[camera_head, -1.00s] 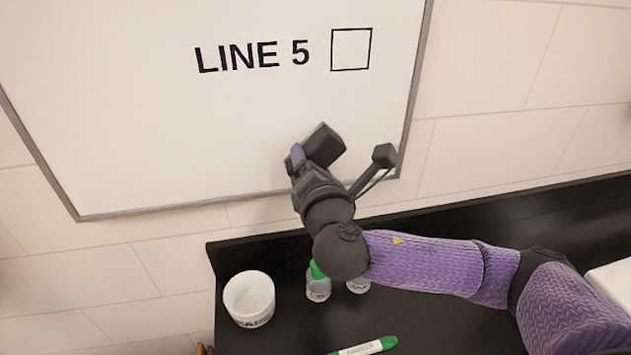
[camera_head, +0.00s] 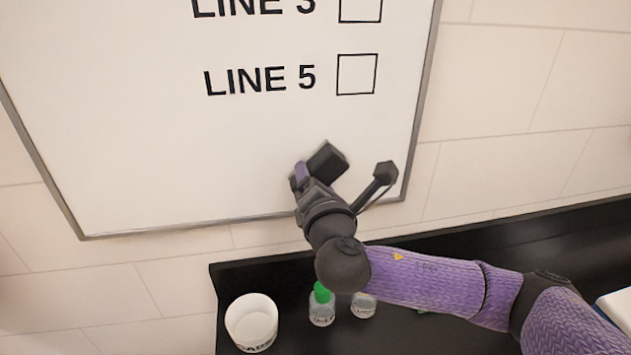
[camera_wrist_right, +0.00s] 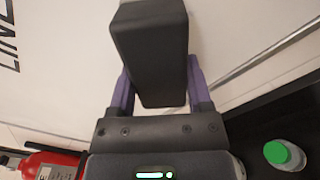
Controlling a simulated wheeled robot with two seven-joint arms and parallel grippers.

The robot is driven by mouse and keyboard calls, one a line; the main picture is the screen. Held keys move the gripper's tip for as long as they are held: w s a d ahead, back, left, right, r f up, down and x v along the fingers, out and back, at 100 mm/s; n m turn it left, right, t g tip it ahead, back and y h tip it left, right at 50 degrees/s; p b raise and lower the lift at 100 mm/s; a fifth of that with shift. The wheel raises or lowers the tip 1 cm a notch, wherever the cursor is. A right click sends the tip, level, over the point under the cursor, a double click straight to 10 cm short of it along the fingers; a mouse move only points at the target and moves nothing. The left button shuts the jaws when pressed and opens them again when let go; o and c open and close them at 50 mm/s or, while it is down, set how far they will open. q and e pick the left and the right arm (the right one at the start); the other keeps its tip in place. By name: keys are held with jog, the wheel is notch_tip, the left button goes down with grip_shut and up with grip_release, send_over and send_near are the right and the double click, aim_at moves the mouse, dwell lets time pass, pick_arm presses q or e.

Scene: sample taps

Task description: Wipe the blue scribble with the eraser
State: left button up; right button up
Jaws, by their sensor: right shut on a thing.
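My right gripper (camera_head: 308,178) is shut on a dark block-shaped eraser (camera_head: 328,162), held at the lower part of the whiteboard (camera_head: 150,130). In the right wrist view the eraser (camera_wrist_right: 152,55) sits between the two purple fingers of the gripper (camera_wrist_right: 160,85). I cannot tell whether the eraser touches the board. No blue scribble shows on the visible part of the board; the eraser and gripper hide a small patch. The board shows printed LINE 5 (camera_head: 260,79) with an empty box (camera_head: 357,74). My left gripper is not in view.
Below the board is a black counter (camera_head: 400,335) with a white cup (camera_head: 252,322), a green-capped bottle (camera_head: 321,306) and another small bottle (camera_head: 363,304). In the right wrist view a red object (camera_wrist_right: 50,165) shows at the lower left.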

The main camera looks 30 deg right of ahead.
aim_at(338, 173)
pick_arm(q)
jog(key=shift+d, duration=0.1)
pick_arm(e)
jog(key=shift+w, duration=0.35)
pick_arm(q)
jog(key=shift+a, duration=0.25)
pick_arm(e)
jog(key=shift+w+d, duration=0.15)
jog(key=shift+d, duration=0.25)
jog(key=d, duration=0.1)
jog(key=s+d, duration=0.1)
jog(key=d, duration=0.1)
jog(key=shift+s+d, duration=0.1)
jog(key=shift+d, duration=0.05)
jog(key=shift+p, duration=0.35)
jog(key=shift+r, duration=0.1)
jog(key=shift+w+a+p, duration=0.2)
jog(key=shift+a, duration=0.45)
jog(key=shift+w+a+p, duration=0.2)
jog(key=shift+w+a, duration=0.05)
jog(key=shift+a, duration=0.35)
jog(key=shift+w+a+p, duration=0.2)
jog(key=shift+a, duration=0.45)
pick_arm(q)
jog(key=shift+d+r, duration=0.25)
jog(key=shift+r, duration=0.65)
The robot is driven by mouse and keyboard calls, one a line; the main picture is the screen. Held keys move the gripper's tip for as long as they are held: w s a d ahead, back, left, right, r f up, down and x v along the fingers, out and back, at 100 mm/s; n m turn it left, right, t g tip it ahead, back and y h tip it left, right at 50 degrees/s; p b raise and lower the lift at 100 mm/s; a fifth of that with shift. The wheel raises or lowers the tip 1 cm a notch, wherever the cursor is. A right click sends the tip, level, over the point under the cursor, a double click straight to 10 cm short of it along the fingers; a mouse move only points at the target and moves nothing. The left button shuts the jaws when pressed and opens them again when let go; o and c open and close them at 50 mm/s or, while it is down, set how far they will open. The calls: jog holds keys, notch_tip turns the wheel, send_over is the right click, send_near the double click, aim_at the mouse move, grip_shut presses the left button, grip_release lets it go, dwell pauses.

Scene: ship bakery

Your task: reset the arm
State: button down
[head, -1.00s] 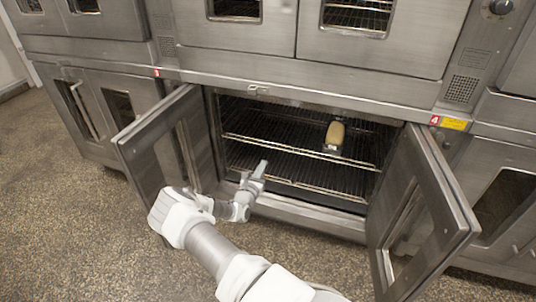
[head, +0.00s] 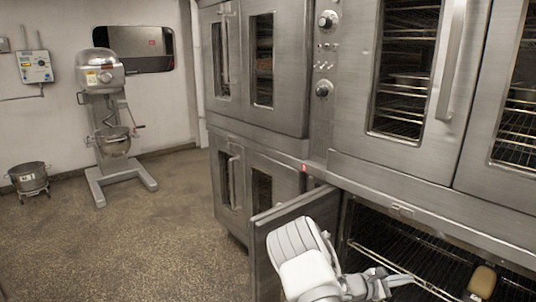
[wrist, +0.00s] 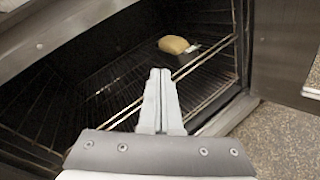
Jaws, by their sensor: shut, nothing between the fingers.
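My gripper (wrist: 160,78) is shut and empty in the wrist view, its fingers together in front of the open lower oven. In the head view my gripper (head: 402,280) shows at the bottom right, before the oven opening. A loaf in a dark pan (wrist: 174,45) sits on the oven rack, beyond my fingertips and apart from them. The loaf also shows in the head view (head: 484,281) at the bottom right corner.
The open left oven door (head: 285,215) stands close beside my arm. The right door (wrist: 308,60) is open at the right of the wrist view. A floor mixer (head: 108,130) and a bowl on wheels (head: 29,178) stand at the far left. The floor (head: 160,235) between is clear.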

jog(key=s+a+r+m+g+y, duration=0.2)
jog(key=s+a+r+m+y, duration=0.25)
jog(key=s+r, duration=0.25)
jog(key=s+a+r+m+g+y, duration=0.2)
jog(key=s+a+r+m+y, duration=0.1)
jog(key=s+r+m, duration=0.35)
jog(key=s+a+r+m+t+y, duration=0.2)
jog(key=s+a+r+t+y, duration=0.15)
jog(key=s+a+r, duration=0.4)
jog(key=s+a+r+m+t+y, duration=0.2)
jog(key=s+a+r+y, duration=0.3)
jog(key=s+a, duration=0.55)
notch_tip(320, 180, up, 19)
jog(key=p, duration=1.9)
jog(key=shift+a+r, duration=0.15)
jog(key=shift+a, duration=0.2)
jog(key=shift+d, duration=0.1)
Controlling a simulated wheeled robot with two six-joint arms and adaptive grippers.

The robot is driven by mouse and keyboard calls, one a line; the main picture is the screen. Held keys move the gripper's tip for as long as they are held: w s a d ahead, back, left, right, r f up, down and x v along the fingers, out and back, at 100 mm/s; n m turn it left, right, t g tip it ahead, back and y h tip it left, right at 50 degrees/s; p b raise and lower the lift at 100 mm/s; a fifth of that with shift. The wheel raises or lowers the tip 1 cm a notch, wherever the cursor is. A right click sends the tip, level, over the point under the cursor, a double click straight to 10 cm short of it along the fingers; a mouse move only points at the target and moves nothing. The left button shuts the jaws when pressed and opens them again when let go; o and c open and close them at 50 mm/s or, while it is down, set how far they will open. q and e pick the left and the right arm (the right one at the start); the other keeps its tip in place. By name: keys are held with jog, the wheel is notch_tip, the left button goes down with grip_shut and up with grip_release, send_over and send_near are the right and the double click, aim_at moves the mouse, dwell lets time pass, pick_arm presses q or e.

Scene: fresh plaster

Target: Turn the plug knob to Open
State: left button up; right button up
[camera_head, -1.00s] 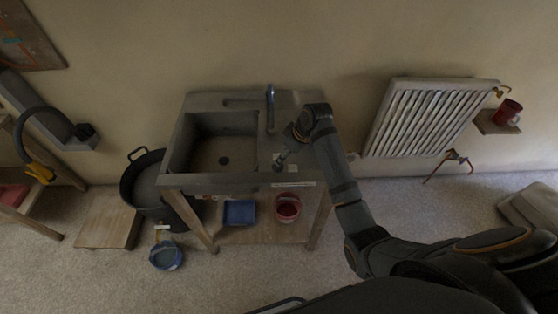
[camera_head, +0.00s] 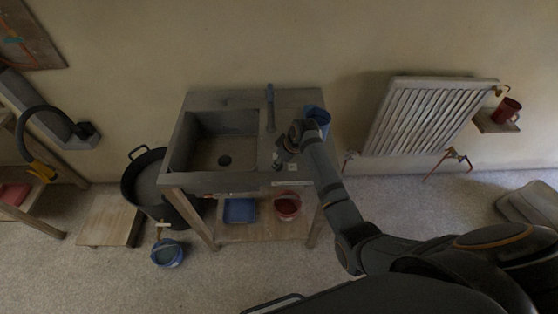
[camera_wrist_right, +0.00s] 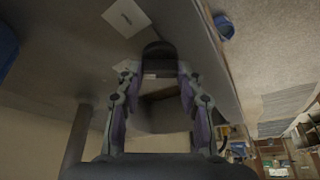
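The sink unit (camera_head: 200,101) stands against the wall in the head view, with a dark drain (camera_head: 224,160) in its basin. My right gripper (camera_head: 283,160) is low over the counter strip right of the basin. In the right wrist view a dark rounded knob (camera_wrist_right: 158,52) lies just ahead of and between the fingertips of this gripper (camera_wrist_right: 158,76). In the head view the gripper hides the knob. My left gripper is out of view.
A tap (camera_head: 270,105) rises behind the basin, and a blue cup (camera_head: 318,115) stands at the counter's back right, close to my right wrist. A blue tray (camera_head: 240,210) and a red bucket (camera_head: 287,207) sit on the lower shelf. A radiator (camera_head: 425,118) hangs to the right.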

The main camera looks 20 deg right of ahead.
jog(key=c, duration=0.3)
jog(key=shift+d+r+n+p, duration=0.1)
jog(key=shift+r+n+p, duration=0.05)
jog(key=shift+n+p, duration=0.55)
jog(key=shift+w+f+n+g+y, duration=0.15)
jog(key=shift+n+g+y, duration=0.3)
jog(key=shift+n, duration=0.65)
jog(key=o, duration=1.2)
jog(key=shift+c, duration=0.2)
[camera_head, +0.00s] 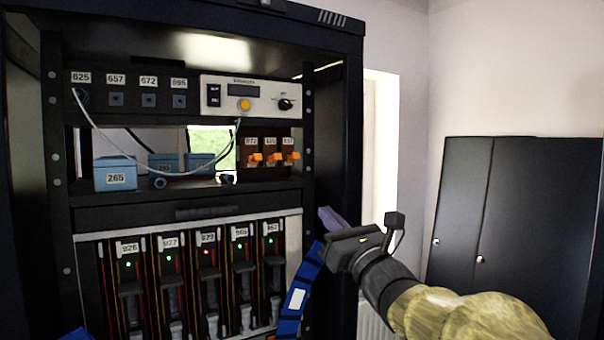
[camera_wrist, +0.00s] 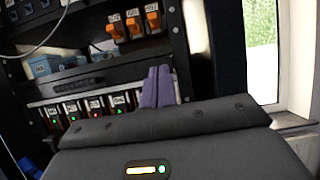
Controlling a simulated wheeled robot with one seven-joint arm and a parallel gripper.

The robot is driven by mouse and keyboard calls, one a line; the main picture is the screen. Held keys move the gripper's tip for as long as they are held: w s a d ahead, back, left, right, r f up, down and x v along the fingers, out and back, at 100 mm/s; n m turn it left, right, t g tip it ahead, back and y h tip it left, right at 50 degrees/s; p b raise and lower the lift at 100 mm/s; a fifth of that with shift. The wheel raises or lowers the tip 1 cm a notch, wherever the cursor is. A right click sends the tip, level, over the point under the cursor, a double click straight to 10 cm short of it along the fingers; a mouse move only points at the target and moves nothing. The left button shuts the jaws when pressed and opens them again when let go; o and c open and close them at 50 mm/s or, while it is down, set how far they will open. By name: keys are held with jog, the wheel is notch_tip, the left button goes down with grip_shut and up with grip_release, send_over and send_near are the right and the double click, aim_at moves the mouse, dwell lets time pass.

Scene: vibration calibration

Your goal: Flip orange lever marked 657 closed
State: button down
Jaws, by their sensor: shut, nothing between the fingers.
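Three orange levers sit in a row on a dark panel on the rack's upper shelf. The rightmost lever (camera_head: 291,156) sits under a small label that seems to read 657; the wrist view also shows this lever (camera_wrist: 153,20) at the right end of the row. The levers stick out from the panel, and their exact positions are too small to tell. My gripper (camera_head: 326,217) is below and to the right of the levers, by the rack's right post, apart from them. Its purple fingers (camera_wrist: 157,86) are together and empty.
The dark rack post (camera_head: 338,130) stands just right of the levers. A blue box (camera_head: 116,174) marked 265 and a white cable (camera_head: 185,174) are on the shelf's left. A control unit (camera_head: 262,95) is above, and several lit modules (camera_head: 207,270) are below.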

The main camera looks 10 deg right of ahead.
+---+
With the pictures left out, restate word for word every line of the data above, from the first down to the line that contains "Controlling a simulated wheeled robot with two seven-joint".

Exercise solution ::
[camera_head, -1.00s] 
[camera_head, +0.00s] 
[camera_wrist_right, +0.00s] 
Controlling a simulated wheeled robot with two seven-joint arms and parallel grippers.

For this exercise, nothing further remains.